Ce n’est pas l’auteur du propos sujet à polémique qui s’exprime, mais à l’en croire sa première et plus apitoyante victime : Meurice en personne.

À l’occasion de son tour de passe-passe, aussi convenu dans cette atmosphère de cirque qu’un numéro de prestidigitation, il en rajoute une louche. « J’ai conscience d’avoir choqué, dit-il, en comparant un fasciste à un nazi. » En studio, personne ne lui rappelle qu’il a comparé un Juif à un nazi.

Tant qu’à se dérober, autant faire porter le chapeau à d’autres, en l’occurrence ses « bons Juifs » à lui. Politiquement des siens.

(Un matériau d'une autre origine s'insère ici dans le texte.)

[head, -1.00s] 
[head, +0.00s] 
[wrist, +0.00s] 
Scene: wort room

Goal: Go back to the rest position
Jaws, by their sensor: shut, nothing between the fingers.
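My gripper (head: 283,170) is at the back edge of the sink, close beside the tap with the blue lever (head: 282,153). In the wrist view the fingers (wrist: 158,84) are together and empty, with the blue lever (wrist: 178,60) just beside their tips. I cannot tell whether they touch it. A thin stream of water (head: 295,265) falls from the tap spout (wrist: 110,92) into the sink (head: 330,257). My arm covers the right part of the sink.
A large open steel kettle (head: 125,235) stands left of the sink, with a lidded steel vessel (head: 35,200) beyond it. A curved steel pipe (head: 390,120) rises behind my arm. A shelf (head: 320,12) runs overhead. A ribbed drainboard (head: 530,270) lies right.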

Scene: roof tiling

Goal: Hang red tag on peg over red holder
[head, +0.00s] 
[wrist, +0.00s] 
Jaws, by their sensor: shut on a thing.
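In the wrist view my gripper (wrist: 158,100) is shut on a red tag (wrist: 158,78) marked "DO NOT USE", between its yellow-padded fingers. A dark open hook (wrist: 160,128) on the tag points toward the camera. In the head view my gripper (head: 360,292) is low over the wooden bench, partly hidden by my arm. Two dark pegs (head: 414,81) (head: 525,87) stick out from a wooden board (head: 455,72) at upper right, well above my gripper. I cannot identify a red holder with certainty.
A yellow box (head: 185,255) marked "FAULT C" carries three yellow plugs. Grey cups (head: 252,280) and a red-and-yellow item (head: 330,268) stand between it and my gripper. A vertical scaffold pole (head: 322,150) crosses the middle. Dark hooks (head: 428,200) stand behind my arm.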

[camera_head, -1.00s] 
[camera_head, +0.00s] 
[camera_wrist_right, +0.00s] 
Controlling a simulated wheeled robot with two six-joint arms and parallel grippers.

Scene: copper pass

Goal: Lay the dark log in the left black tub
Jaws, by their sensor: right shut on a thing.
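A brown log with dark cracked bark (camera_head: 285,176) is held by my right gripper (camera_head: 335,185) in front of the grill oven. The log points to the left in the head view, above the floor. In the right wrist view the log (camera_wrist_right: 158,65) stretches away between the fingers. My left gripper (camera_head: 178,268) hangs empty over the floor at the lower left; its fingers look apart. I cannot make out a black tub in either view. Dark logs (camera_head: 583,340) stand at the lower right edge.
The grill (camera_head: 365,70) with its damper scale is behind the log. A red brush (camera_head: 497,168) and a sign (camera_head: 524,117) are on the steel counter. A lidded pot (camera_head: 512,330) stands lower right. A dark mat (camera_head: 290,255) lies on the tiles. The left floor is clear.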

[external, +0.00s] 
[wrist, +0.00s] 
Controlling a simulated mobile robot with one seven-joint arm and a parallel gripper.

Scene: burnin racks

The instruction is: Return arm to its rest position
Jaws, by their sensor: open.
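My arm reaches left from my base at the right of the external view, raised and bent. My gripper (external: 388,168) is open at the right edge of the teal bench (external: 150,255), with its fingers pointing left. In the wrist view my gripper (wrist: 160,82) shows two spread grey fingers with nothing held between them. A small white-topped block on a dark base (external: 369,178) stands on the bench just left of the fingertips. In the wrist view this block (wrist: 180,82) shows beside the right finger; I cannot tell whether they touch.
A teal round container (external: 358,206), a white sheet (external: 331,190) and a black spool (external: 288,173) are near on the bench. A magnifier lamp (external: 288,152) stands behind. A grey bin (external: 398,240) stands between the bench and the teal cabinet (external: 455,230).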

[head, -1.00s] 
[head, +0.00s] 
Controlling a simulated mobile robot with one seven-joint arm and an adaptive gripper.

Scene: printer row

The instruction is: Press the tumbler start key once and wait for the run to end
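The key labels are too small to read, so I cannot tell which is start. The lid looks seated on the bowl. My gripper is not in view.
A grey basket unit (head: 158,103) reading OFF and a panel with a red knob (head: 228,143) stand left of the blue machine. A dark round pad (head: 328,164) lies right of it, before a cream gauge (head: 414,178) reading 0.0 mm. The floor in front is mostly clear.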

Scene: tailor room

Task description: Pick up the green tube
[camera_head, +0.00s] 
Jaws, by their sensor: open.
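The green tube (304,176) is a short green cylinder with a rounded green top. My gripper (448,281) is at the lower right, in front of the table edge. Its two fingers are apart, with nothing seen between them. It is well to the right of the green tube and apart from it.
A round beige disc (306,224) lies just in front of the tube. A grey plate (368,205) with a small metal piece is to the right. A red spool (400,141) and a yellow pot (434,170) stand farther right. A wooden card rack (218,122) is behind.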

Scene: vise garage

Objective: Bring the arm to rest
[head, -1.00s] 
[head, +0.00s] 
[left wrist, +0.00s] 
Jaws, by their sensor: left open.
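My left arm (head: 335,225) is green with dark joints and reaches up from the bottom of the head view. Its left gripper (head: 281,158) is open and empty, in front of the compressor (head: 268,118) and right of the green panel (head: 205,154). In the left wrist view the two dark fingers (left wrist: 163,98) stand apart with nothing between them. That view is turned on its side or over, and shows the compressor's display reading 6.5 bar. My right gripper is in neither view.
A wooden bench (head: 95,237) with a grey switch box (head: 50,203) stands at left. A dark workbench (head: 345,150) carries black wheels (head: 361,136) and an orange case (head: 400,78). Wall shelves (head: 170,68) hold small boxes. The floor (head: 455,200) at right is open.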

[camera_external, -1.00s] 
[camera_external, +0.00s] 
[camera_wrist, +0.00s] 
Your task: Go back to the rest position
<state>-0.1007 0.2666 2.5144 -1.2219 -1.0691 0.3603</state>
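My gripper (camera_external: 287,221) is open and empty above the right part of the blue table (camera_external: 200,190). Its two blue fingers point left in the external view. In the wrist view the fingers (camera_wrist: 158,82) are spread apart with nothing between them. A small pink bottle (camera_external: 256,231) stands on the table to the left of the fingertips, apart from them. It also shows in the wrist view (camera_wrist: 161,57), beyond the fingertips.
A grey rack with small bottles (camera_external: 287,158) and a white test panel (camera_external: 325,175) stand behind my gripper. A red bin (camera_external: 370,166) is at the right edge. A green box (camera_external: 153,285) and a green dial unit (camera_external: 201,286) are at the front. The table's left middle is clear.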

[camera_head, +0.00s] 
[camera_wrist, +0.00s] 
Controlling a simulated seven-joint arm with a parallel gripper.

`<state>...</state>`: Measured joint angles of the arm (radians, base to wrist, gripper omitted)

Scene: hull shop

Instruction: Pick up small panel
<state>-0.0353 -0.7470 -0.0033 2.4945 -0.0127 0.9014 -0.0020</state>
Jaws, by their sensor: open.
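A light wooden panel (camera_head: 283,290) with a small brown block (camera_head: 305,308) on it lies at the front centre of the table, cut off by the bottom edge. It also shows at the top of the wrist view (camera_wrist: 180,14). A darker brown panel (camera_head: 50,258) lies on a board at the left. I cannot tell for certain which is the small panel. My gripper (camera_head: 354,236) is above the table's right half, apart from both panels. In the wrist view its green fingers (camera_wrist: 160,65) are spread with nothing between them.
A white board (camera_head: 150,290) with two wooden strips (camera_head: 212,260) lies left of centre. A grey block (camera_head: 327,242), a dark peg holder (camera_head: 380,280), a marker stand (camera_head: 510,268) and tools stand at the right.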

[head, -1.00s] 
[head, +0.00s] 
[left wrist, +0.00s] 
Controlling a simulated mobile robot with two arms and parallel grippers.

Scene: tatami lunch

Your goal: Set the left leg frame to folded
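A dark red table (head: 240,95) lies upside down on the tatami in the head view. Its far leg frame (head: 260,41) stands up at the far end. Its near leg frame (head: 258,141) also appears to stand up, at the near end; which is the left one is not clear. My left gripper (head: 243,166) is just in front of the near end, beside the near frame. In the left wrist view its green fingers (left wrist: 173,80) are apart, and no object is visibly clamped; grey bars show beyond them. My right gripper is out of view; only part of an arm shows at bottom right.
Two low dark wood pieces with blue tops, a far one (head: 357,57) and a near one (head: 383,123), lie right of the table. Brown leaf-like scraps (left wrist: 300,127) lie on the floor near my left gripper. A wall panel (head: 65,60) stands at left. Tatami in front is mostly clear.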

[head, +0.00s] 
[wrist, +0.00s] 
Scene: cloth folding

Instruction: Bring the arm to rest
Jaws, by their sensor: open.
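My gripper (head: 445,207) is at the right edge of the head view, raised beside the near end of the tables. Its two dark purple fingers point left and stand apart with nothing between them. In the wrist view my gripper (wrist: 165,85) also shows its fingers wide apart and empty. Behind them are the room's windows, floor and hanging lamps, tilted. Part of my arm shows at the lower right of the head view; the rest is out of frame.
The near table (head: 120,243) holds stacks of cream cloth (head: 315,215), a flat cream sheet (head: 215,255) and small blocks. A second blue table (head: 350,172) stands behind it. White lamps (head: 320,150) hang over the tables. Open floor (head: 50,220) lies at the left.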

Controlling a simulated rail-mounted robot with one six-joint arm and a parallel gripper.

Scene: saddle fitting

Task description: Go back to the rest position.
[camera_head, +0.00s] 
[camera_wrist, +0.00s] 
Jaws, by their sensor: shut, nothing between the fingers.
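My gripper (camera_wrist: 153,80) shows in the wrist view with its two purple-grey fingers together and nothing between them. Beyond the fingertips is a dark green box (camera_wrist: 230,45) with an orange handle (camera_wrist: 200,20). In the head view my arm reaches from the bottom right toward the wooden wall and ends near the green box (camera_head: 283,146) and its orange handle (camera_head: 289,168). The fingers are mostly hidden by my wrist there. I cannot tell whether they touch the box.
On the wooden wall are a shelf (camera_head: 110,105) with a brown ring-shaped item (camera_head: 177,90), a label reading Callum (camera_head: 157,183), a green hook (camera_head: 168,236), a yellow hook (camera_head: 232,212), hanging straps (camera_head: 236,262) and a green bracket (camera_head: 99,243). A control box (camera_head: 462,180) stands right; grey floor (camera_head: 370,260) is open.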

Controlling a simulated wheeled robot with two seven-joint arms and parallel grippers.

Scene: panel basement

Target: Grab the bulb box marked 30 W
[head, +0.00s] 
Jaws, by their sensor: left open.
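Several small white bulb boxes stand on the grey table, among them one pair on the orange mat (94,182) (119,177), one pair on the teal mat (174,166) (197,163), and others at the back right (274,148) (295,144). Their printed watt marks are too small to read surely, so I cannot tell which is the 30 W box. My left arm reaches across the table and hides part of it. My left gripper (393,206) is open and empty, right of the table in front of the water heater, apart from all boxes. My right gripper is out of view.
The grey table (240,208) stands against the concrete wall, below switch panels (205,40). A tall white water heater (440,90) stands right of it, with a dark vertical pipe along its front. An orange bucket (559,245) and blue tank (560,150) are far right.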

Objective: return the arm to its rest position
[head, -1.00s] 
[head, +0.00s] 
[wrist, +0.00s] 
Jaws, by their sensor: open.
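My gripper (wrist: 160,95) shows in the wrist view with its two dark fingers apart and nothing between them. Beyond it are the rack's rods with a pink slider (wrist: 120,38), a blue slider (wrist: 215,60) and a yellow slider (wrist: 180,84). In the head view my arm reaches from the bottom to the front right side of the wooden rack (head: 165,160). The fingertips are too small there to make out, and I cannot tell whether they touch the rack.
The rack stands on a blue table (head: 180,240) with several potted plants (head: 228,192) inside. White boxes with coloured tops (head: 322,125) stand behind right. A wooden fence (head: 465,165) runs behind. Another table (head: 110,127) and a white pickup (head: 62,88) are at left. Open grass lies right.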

C’est ainsi qu’il tend le micro au représentant d’un obscur « collectif » nommé Tsedeck, à peine cinq mois d’existence, qui entend lutter contre « le racisme d’État en France » et militer « pour la fin de l’apartheid et de l’occupation en Israël-Palestine ». Ce propos enregistré occupe les deux tiers de sa chronique ; Meurice ne pouvait se défiler plus prestement. 

Il reste à examiner l’étron dont Meurice nie la puanteur. Et son contexte.

Cet incident « de trop » met en cause la conduite d’une radio publique qui prétend au beurre, une information équilibrée, en même temps qu’à l’argent du beurre, le gain d’audience tiré de sa « fabrique de l’humour ».  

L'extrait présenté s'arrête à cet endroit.